▶ [EXERCISE REQUIREMENTS]
Retype exactly what runs from the first line of the data to the line with "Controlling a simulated", keeping both of those lines and skipping pictures.

▶ [MATERIAL]
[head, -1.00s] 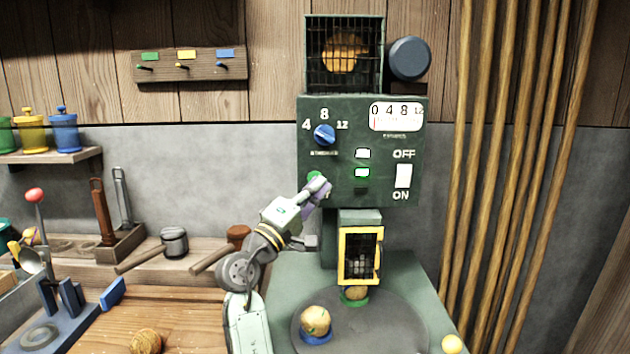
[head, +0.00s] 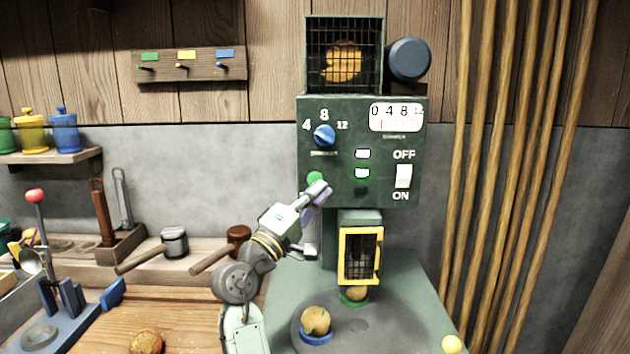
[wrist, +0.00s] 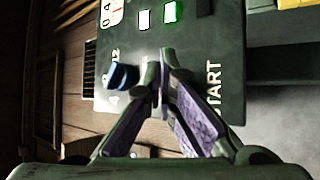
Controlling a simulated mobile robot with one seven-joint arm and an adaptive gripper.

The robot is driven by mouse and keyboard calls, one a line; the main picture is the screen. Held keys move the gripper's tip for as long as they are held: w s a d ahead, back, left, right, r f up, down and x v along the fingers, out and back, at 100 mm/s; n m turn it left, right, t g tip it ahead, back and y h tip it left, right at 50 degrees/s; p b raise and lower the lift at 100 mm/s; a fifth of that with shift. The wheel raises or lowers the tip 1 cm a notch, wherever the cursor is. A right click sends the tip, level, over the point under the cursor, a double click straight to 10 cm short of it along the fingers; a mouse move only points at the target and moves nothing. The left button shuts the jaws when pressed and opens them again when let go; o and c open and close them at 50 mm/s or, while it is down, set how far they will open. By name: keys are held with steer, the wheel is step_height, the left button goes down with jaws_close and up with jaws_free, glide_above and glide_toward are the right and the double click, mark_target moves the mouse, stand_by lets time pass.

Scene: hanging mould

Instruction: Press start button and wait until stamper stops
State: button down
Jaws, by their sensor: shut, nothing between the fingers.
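The green start button (head: 315,178) is on the lower left of the dark green machine panel (head: 335,135). My gripper (head: 320,188) is shut and empty just below and in front of the button; I cannot tell whether it touches. In the wrist view my gripper (wrist: 166,60) is shut in front of the panel, with the word START beside it; the button is hidden there. The stamper housing (head: 361,215) stands above a yellow-framed guard (head: 360,256). Below the guard is one piece on a green holder (head: 354,296). Another round piece (head: 316,320) sits on a blue holder.
The blue dial (head: 324,135) points near 8. The OFF/ON switch (head: 403,176) is at the panel's right. The lower lamp (head: 362,173) glows green. A caged orange part (head: 343,61) is on top. Wooden-handled tools (head: 213,257) lie left of my arm.

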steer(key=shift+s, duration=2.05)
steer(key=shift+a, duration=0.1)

▶ [ANSWER FOR THE TASK]
[head, -1.00s] 
[head, +0.00s] 
[wrist, +0.00s] 
Controlling a simulated mobile robot with one seven-joint arm and an adaptive gripper.

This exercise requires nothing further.